What we have in the White House now is Nero. If you don’t know who Nero was, look him up — a spoiled, preening, overweight, self-indulgent, conscienceless ruler who built himself a vast and grand villa and who (perhaps apocryphally) fiddled while Rome burned. Some believe he instigated the fire to clear away space for his own grand residence. His mother assisted his ascent to the throne. He later had her killed. No murders yet, but otherwise the similarities are striking.

ARTHUR E. NORTON

Woodstock

We’re all just sitting ducks

When I read stories of doom and gloom caused by climate change, I readily admit to a lack of empathy. Climatologists’ dire prognostications contend that, without an immediate and dramatic lessening of carbon/methane gas, the future of mankind is in doubt. Well, so what? We’re just temporary tenants on a world with lease restrictions. A consideration of the Earth’s violent past should have a sobering effect on our more immediate worries.

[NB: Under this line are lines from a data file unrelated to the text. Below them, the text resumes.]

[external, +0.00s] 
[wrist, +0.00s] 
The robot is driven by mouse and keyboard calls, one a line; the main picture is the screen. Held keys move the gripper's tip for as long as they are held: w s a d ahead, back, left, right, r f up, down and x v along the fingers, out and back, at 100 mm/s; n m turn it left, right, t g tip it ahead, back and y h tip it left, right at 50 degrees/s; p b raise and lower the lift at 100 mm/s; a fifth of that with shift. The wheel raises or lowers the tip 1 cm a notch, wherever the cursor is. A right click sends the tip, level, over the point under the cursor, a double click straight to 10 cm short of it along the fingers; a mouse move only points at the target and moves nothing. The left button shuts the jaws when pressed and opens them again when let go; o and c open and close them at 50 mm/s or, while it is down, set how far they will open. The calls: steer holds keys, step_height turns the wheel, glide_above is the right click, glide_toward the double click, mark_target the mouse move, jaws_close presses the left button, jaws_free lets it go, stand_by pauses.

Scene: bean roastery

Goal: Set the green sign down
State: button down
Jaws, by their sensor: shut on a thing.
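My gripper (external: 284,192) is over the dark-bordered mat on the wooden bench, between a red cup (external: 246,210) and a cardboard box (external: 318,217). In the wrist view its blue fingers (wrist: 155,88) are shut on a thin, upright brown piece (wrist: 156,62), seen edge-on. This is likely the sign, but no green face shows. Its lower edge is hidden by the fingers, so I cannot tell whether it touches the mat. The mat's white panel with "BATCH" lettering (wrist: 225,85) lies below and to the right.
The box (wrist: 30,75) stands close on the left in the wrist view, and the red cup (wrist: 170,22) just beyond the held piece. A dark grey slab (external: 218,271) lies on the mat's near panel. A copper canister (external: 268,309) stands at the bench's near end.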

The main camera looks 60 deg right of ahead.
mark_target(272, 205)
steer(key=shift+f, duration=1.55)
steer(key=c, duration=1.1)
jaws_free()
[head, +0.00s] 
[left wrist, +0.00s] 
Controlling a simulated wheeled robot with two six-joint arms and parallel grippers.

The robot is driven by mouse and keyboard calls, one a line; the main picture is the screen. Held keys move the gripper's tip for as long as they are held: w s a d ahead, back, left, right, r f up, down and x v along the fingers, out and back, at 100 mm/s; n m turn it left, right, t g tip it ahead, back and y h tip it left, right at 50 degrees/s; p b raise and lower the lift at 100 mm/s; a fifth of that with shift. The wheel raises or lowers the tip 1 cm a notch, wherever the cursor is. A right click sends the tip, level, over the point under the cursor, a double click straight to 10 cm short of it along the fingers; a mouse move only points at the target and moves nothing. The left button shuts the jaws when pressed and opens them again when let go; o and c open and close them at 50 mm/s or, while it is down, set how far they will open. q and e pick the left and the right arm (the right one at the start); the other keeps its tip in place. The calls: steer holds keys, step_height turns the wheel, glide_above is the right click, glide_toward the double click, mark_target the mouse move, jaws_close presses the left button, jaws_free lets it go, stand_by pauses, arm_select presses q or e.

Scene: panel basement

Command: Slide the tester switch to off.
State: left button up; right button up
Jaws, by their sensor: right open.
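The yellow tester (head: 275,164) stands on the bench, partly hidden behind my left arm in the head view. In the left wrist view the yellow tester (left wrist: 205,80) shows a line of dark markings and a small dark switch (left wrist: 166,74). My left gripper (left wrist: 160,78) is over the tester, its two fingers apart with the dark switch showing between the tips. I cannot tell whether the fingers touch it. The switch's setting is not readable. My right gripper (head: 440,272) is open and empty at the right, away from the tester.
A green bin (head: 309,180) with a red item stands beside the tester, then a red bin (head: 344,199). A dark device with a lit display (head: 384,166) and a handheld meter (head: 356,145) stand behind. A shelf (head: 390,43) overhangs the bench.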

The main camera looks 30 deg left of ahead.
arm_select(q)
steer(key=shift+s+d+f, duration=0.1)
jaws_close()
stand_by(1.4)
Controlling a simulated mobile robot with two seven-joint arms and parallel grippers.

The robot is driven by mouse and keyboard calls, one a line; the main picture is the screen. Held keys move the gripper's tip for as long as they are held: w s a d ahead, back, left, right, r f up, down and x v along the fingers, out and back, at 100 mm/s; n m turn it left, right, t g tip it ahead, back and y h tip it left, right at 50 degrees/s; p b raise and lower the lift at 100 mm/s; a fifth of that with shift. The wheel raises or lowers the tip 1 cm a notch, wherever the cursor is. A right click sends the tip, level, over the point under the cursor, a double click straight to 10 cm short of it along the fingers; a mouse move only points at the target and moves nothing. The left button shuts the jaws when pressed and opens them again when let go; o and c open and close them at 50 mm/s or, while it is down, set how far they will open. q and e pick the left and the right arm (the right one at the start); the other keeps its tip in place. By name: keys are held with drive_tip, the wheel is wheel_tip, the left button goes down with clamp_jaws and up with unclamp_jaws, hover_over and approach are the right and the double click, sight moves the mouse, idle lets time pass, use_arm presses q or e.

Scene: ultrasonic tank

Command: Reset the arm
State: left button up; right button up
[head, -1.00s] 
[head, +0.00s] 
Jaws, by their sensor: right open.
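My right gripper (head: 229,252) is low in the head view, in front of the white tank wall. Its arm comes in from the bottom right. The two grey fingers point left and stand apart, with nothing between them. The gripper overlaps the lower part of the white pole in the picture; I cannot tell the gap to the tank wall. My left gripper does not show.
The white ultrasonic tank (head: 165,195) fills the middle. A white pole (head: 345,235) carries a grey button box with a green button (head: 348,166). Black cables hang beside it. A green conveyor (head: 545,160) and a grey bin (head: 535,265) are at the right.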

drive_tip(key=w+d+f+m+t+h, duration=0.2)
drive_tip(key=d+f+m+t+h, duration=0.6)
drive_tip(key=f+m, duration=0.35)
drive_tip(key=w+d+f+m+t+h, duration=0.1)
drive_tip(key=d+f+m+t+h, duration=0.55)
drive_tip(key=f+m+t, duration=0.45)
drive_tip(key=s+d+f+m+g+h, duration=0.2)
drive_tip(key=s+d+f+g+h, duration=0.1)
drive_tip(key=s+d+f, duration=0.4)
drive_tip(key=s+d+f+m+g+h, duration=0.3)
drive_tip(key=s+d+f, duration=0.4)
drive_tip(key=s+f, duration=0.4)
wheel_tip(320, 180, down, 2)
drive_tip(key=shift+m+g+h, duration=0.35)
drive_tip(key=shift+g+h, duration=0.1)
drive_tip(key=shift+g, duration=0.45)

This world began as a ball of gas. When its outer limits stabilized, forming a more or less solid crust, it set the stage for millions of years of volcanic eruptions (and an “atmosphere” of corrosive gases); eons of relentless rain; a billion years when the Earth’s surface was covered by a vast sea (and still no air to breathe), eventually becoming a chemical soup spawning protolife.

After a single continent formed, frog-like life crawled out of the ocean, struggling for a toehold on the edge of a rocky, more-or-less barren landscape. Over time — a long, long time — came the dinosaurs. But the effects of a big rock streaking down from space wiped them out. This reset the life-form clock back to midnight, and thus began the age of angiosperms (flowering plants), insects, fish, amphibians, reptiles, birds, mammals and, best of all, us.

Looming over everything were those random, but catastrophic wildcards continually played by nature, like a sheet of ice 10,000 feet thick. There will be devastating earthquakes, all-consuming volcanic eruptions and shudders in the oceans. Every second of every day, tectonic plates are shifting a fraction of an inch, eventually relocating continents thousands of miles. One day, California will end up crashing into Alaska (like India did into China and Italy into Switzerland). Then, perhaps, our Alaskan descendants might be able to walk to Asia, as their ancestors walked here. Besides cataclysms occurring below and around us, we are sitting ducks for asteroids.

Climate change? We should all live that long.